Hearing someone who mattered to me as a child, who was famous in a daily, first-name-only kind of way, whose voice and face were so very beautiful, get tossed away so unceremoniously was jarring to me. Yes, jarring, even after a decade spent watching her career circle the drain. Listening to the ugly overtones of her dismissal -- "crackhead" just half an epithet away from "crack whore" -- I found myself wanting to blame everything that's wrong with American culture. I wanted to point out that successful black women get punished, that women's entertainment careers get manipulated to conform to standards they can't maintain, that Houston's thunderous slide was surely precipitated by racism and sexism and a celebrity machine that chews people up and leaves them for dead. Literally. In 2001, the New York Post reported that MTV has collected B-roll for a Houston obit, an honor normally reserved for geriatrics.

So I called the kinds of people who could shed light on these possibilities. And they did. But in talking and thinking about Houston's story, walking past newsstands where her shiny, bloated face stared up from the tabloid covers, I realized that part of what's so sad about this particular pop culture tragedy is that racism and sexism and celebrity culture only went so far in destroying this woman; the rest she seems to have done herself.

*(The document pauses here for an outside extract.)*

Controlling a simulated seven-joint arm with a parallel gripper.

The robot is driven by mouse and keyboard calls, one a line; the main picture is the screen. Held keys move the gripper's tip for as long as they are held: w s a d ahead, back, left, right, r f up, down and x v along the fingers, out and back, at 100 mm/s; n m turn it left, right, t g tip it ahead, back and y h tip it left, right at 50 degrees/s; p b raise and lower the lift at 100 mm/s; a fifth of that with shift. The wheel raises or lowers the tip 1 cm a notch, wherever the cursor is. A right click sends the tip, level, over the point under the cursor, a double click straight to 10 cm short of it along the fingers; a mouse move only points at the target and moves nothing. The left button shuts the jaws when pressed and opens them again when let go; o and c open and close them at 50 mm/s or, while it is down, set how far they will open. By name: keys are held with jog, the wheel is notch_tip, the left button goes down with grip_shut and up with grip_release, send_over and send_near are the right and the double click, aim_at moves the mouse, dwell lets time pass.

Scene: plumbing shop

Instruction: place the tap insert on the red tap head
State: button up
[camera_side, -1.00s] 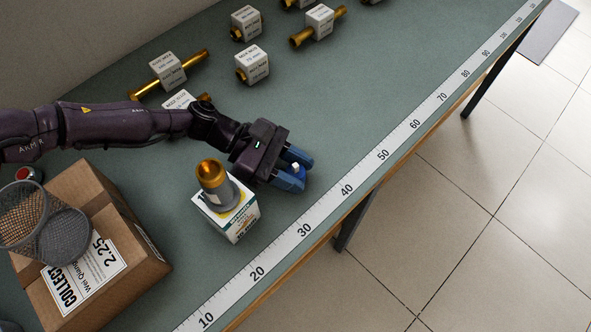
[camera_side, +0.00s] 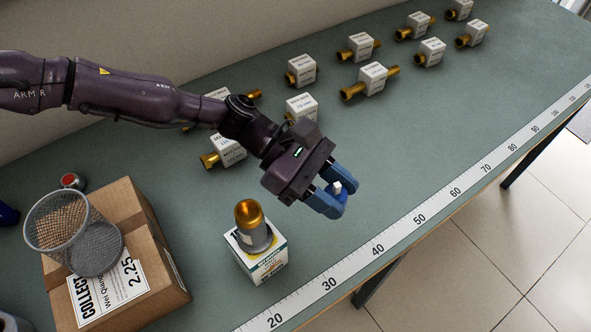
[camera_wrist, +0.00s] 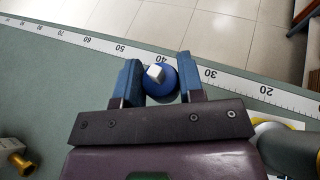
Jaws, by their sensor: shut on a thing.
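My gripper (camera_side: 333,196) is shut on a blue round piece with a small white block on top. In the wrist view the blue round piece (camera_wrist: 161,84) sits between the blue fingers, and the white block (camera_wrist: 156,72) faces the camera. I cannot tell whether the block and the blue piece are one part, or which is the tap insert. The gripper holds it above the green bench, right of the white carton. A small red-topped round thing (camera_side: 71,181), possibly the red tap head, stands at the left behind the cardboard box, far from my gripper; its lower part is hidden.
A cardboard box (camera_side: 160,262) bears a wire mesh cup (camera_side: 70,232). Several labelled brass fittings lie along the back. A measuring strip (camera_side: 400,232) lines the front edge.

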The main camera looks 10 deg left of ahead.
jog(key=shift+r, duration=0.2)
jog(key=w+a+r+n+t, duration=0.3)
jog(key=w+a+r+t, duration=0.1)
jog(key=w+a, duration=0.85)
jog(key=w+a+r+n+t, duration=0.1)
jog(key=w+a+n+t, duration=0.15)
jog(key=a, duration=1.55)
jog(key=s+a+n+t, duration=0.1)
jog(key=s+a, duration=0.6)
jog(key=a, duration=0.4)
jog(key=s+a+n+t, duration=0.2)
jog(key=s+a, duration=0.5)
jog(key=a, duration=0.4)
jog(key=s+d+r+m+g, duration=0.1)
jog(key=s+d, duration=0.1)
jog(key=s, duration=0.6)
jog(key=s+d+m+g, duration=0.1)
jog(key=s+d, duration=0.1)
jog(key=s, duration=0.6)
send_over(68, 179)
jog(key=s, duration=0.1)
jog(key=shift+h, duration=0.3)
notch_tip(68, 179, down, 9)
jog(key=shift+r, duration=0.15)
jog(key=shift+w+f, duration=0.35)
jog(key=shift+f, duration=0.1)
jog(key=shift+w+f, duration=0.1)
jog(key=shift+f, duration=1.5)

"She couldn't have been a bigger or more beloved star, and she was really the first black America's sweetheart," said Janice Min, editor of Us Weekly, about Houston's mid-'80s profile. "Now she's not even worthy of 'The Surreal Life.' She's fallen below the entertainment C-list level. It's almost too tragic to deal with." Perhaps the surest sign that Houston has essentially ceased to matter is that Min's magazine, whose pages burble and hiss with every plodding plot point in every celebrity soap opera, did not run a story on the Enquirer's "Inside Whitney's Crackden!" scoop.

"We kind of ignored it," Min explained, adding that she decided against covering it only at the last minute. First of all, the story was one hell of a celebrity bummer. "It's a little tawdry for an Us audience, where celebrities have a nice shiny veneer on them. This is a little hardcore," said Min. "You turn to celebrities for escape and voyeurism. When their problems are worse than yours, then you don't want to read about them." And there's no worse buzz kill than a predictable one. "The interesting thing was that when you saw the pictures, you almost wanted to be more surprised than you were," Min continued. "There are a few celebrity stories that filter into the white noise category: Paris Hilton breaking up with a boyfriend, Nicole Richie looking stick thin, and on a much more tragic level, Whitney Houston using drugs. This has been an ongoing plotline for a long time."

It certainly has. Houston has been missing concerts for years. She was booted from the Oscars in 2000 for blowing off rehearsal. When she does perform, she often sings badly and looks consumptive. She's been in and out of rehab, was arrested for marijuana possession in 2002, and admitted to Diane Sawyer that same year that she "partied." Her husband of 14 years, Bobby Brown, has spent time in jail for drunk driving, failure to pay child support, and breaking parole by assaulting his wife in 2003. Houston hasn't released an album since 2003; the most exposure she's had in recent years has been "Being Bobby Brown," the train wreck of a reality show she and her husband headlined last year.

But all that doesn't change who she used to be. It doesn't change the fact that many women in their 30s and late 20s can still remember the 17-year-old fashion model as one of the first women of color to grace the cover of Seventeen in 1980. It wasn't hard to suss out the ways that America's historical anxiety about black femininity and sexuality was manifesting itself during the '80s: These were the years when Vanessa Williams, the first black Miss America, was dethroned for having been photographed naked, and when Lisa Bonet, aka Denise Huxtable, was savaged for costarring in the kinky movie "Angel Heart" with Mickey Rourke. If young black women were going to be in the public (white) eye, they had to be pure and unthreatening, especially sexually.

For a long time, Houston fit the bill. And while there's lots to be said about the lengths she, or her P.R. people, may have gone to to make her a palatable crossover sensation, there was no question that her roots were deep in African-American musical tradition. Slick and overproduced though they may have been, Houston's songs were soul and R&B ballads; her voice was huge, and straight out of her Newark, N.J., church choir. She was the product of music royalty, daughter of gospel star Cissy Houston, who sang backup for Aretha Franklin and Elvis Presley. Franklin is Whitney's godmother; Dionne Warwick is her cousin.

Houston's run is often described in shorthand now: She sang "the 'Bodyguard' song" ("I Will Always Love You") and "The Greatest Love of All," a tune popular at sixth-grade graduations everywhere. But those are the tip of the iceberg; between 1985 and 1997, she slammed out hit after hit after hit, from peppy dance tunes to ocean-liner-size ballads: "All at Once," "How Will I Know," "I Wanna Dance With Somebody," "You Give Good Love," "Saving All My Love," "So Emotional," "Where Do Broken Hearts Go," "Didn't We Almost Have It All," "One Moment in Time," "Run to You," "I'm Every Woman." Houston's pipes could shake the stereo, make you shiver even when you knew the song was schmaltzy.